┌──

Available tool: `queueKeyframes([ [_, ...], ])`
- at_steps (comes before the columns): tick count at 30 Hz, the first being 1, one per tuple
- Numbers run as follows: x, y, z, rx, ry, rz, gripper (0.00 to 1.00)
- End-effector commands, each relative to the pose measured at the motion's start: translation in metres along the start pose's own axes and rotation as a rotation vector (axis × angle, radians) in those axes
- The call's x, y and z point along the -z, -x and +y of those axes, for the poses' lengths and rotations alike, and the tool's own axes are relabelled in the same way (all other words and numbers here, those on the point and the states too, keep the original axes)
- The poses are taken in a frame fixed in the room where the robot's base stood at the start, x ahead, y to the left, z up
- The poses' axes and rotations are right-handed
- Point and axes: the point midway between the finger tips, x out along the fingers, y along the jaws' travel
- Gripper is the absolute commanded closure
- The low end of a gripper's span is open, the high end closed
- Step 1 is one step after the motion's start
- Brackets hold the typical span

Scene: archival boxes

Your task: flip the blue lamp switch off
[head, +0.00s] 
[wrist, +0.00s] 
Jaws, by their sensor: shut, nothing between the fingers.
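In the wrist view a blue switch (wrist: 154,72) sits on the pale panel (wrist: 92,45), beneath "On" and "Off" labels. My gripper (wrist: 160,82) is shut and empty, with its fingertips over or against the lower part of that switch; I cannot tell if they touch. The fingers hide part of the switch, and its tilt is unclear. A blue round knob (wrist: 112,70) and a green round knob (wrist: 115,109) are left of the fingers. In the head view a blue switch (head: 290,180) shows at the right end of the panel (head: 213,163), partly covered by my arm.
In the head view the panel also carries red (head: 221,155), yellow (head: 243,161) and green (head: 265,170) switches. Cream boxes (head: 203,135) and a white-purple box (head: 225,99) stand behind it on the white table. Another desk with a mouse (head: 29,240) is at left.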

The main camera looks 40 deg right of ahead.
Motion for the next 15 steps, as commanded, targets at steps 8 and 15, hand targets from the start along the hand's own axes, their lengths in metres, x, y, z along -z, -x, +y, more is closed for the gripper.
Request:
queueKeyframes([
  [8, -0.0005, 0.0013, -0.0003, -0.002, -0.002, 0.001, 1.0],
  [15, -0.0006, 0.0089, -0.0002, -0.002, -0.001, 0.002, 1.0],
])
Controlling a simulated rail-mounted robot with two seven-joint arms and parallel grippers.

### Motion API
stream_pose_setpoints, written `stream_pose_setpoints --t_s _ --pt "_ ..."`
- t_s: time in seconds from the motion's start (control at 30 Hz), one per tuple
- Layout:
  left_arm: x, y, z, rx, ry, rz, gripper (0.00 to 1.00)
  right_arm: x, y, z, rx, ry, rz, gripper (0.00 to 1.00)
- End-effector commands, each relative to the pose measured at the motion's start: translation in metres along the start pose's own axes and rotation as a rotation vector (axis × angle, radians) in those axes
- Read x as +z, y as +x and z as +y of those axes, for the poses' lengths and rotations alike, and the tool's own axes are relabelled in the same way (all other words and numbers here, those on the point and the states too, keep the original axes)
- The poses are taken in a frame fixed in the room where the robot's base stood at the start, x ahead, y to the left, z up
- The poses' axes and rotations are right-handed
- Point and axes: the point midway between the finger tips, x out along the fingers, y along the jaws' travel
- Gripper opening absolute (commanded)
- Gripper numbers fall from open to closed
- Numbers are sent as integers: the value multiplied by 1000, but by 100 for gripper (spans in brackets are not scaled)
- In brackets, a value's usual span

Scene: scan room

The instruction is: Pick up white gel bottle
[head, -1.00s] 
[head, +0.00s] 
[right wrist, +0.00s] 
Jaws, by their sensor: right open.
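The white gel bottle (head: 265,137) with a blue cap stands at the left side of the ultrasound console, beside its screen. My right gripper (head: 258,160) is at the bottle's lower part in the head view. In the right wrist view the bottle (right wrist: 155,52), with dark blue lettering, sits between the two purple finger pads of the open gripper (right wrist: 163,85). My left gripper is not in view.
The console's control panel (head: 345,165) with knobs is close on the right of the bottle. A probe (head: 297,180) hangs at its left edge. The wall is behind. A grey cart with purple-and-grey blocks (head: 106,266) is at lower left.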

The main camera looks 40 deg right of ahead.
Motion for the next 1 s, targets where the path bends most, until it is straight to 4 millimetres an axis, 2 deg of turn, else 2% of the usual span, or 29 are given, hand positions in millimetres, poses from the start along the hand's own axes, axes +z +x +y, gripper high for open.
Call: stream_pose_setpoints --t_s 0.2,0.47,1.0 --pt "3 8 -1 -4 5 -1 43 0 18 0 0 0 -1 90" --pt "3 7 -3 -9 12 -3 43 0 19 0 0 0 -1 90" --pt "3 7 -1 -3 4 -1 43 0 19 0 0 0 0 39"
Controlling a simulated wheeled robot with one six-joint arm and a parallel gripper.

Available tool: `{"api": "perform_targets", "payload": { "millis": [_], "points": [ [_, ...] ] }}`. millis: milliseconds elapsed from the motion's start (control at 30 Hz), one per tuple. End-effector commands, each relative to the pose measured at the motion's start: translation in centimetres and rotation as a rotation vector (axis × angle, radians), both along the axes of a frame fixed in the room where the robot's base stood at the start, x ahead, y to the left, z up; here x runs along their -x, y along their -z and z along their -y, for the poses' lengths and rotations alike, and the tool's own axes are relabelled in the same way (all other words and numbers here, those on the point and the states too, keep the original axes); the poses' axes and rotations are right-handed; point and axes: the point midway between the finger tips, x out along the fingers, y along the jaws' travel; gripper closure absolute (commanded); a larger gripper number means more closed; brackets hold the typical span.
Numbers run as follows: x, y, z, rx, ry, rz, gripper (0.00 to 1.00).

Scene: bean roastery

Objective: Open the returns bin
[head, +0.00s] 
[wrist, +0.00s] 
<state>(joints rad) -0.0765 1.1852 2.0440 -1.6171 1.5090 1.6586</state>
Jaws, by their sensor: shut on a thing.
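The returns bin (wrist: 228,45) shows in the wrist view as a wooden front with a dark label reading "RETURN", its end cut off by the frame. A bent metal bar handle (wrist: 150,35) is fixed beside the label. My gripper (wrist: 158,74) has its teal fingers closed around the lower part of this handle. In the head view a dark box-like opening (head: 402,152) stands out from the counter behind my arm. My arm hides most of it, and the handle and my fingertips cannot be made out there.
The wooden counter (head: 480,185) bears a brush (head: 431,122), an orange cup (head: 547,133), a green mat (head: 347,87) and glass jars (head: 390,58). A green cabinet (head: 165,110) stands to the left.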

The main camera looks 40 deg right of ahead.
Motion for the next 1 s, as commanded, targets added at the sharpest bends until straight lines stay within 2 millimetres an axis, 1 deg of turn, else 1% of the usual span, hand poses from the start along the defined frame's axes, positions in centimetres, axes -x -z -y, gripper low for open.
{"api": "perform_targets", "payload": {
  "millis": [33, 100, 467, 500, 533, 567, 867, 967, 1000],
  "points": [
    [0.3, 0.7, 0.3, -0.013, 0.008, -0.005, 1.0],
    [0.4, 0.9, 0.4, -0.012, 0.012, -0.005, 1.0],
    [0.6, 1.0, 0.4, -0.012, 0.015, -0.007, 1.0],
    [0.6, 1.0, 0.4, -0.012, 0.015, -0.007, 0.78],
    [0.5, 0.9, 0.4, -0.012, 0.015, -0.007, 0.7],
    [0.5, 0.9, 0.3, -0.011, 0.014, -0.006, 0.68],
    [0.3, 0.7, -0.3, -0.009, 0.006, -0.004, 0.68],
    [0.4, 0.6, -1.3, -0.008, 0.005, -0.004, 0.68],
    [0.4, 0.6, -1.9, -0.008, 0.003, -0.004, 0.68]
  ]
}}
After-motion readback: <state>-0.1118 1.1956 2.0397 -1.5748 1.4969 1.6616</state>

└──

- Exercise instructions -
Show every line from the entries above in which the word "states" appears.

- Reply -
- The call's x, y and z point along the -z, -x and +y of those axes, for the poses' lengths and rotations alike, and the tool's own axes are relabelled in the same way (all other words and numbers here, those on the point and the states too, keep the original axes)
- Read x as +z, y as +x and z as +y of those axes, for the poses' lengths and rotations alike, and the tool's own axes are relabelled in the same way (all other words and numbers here, those on the point and the states too, keep the original axes)
Available tool: `{"api": "perform_targets", "payload": { "millis": [_], "points": [ [_, ...] ] }}`. millis: milliseconds elapsed from the motion's start (control at 30 Hz), one per tuple. End-effector commands, each relative to the pose measured at the motion's start: translation in centimetres and rotation as a rotation vector (axis × angle, radians), both along the axes of a frame fixed in the room where the robot's base stood at the start, x ahead, y to the left, z up; here x runs along their -x, y along their -z and z along their -y, for the poses' lengths and rotations alike, and the tool's own axes are relabelled in the same way (all other words and numbers here, those on the point and the states too, keep the original axes); the poses' axes and rotations are right-handed; point and axes: the point midway between the finger tips, x out along the fingers, y along the jaws' travel; gripper closure absolute (commanded); a larger gripper number means more closed; brackets hold the typical span.

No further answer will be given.